Direct film is sold in various film thicknesses. These range from 15 microns all the way to 84 microns. For general T-Shirt printing a 35 micron works good. If making heat transfers you should use at least a 40 micron and preferably a 70 to 84 micron just to lay enough ink down for a good print.

The real beauty of direct film is that your exposure time is ALWAYS THE SAME (within  the same film thickness)! The mesh count or color doesn’t have a bearing on the exposure. If you are looking for  consistency then this is it.

The drawbacks (yes there are some) to direct film is that it costs more than direct  emulsion. This extra expense is really a moot point when you consider the LABOR SAVINGS OF USING DIRECT FILM.

The other drawback, is that it occasionally doesn’t work and is harder to use  on finer meshes. It does require a little more getting use to but once you get it down I think you will really  like it.
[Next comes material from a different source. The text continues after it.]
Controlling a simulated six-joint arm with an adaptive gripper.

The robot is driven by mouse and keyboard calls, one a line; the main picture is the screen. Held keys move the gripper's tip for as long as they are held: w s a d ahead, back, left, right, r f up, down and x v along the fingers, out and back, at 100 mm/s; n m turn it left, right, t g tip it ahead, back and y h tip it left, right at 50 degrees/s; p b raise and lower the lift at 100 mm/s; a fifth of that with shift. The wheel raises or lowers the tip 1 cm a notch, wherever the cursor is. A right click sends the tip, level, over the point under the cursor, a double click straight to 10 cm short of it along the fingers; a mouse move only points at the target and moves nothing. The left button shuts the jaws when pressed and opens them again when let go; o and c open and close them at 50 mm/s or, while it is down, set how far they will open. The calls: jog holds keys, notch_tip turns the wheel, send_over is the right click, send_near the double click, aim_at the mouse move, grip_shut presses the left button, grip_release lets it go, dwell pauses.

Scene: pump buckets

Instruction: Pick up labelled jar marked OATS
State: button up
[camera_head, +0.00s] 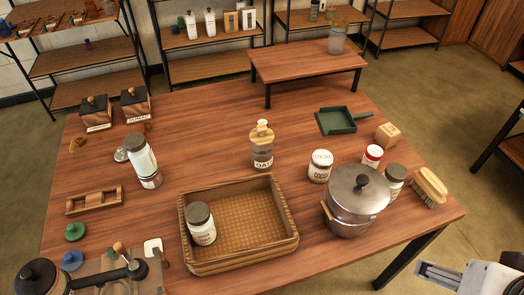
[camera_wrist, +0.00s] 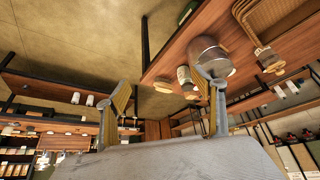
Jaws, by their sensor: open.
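The OATS jar (camera_head: 262,148) stands upright on the wooden table, just behind the basket. It is a dark glass jar with a light wooden lid and a white label reading OATS. My gripper shows in the wrist view (camera_wrist: 163,105) with its two fingers spread wide and nothing between them. In the head view, only part of my arm shows at the bottom right corner, off the table and well away from the OATS jar.
A woven basket (camera_head: 285,240) holding a lidded jar (camera_head: 201,224) stands in front. A white COCOA jar (camera_head: 320,166), a metal pot (camera_head: 355,205) and a red-lidded jar (camera_head: 372,157) stand to the right. A green dustpan (camera_head: 337,121) lies behind. A raised shelf (camera_head: 300,62) stands at the back.

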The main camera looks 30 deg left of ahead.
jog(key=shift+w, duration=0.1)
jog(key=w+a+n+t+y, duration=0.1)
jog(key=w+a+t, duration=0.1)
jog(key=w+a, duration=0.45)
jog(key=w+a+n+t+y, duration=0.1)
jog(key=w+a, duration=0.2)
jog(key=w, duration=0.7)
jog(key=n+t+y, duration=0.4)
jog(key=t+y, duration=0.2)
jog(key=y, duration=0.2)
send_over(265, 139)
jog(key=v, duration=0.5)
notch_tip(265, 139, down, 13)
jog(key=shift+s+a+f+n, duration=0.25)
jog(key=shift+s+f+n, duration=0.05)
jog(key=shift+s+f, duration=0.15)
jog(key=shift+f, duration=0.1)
  1. The screen MUST BE thoroughly degreased. It needs to really hold water for the  film to adhere best. A roughening agent such as 500 grit silicone carbide, or degreaser with a roughener works  good. Some suppliers now offer a WETTING AGENT to use to help the screen hold water. The more water the screen “holds” when you are adhering the film the better and more consistent your results will be.
  2. The film is light sensitive and should be used under subdued light, yellow bug-light, etc.
  3. The film is adhered to the bottom of the screen by laying the wet screen down  ontop of the film and then doing a quick squeegee stroke across the screen. It can also be adhered by rolling the  film onto the bottom of a wet screen (my preferred method).If the screen is really wet the film will draw right into the mesh like a magnet.
  4. Always have a spray water bottle handy. If you see areas where the film did  not adhere (immediately after application of the film to the screen), spray that area with water.
  5. Dryer the screen in a dark area with a fan blowing across it.
  6. Make sure the film is thoroughly dry before you expose the screen. It should  take about 20 to 30 minutes depending on your humidity level. Before exposure, peel off the clear carrier sheet.
  7. If you are using undyed emulsion now – try doubling your standard exposure time  with direct film. An Exposure Calculator is idea to determine the correct time.
  8. Wash-out the screen from the bottom (underside). It may take a little higher  water pressure to remove the unexposed film.
  9. If you have exposed the film correctly it should be durable during wash-out. If the film starts to peel away you may have underexposed the screen or not properly degreased the fabric. Proper  exposure time is more important with direct film.
  10. When working on meshes of 230T or higher, roughening and proper degreasing are  VERY IMPORTANT. It may also take a little gentler wash-out because the film does not grip the finer meshes as good  as the coarse.
  11. You can combine DIRECT EMULSION and DIRECT FILM to make a very durable screen. Simply bring a DRY screen down onto a piece of direct film and spread direct emulsion on the inside with a squeegee. The emulsion acts like the water and helps adhere the film to the screen and also makes a more durable screen.
  12. “Filmed” screens can be stored for a number of weeks in a cool, dark  place before use.
  13. Direct film screens are very durable. In fact the manufacturers say they will  withstand 30,000 impressions!
  14. If using a water-based ink make sure to use a water-resistant direct film.
  15. Be careful if taping over image areas on the bottom of the screen (when using  a ganged screen). There is a chance that the tape may pull part of the film away – especially if you have stored  the screen taped, and untaped it weeks later.

If you follow the above tips you will find direct film a snap to use.